**WORK TO BE COMPLETED:**
Write out, character for character, the line containing "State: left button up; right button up" and all lines after it up to the end of the listing.

**RECORDED INFORMATION:**
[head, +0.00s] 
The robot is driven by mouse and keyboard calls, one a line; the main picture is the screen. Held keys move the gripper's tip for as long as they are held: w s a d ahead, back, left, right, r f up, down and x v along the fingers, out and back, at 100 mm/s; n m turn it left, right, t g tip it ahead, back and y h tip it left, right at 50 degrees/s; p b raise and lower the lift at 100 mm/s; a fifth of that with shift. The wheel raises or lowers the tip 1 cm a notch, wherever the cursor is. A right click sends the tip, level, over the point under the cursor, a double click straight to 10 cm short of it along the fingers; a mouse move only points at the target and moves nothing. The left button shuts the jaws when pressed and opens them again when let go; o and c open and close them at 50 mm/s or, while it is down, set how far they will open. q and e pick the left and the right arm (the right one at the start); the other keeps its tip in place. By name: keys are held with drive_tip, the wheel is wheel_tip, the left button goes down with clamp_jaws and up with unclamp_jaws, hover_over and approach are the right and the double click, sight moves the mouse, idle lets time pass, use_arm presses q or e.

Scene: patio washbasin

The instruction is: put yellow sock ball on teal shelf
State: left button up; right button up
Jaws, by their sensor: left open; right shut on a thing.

**WRITTEN RESPONSE:**
State: left button up; right button up
Jaws, by their sensor: left open; right shut on a thing.

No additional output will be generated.